According to a lawsuit filed by a Twitter investor in 2022, Musk has been accused of violating a regulatory deadline to reveal that he owned over 5% of the company. According to the suit, Musk nearly doubled his holdings to a total of 9%. The lawsuit claims that Musk’s failure to disclose this information financially damaged Twitter investors, who sold their stock in the company two weeks before Musk acknowledged his sizable stake in the platform. Musk’s subsequent disclosure of his Twitter holdings caused company stock to skyrocket in price, but the investors who had sold their shares did not benefit from this price increase, even though the information should have been made public.
This isn’t the first time Musk and the SEC have traded blows. In 2018, the SEC began an investigation of Musk’s electric car company, Tesla. Musk took to Twitter to declare that he had gathered enough money to privatize the company, leading investors to believe he would do so. Musk never made Tesla private, and a court ruled that “he recklessly made the statements with knowledge as to their falsity.” Musk was ordered to pay a $40 million fine. He and his lawyers attempted to appeal the decision with the Supreme Court, but the nation’s highest court rejected the case. The letter Musk posted also claims that the SEC is reopening an investigation into Musk’s brain-chip company Nueralink, but the SEC has neither confirmed nor denied this claim.

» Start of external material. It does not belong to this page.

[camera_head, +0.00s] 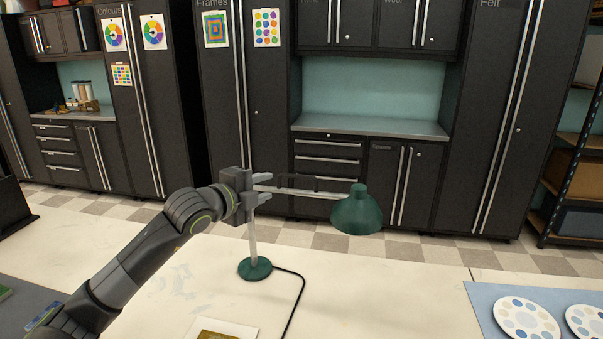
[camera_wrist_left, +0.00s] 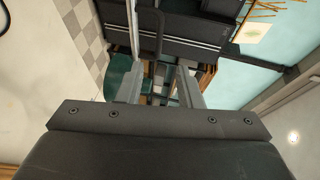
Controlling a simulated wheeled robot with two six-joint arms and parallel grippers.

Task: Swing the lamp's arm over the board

Musk and Gensler have also frequently found themselves at odds about cryptocurrency. Gensler led a widespread crackdown against crypto, calling the market a “Wild West” that is “rife with fraud, scams, and abuse in certain applications.” Musk, meanwhile, is a staunch supporter of cryptocurrency, so much so that he even named the Department of Government Efficiency—the government cost-cutting agency he has been slated to lead with Vivek Ramaswamy during Trump’s second term—after an internet meme and cryptocurrency.
Though Gary Gensler is set to give up his position as SEC chair when Donald Trump takes office on January 20, 2025, it’s clear that he’s attempting to clean house this holiday season before his tenure in office ends. Elon Musk is spending the season compiling a “naughty” and “nice” list of government employees, but he appears to be marked down on the SEC’s naughty list himself.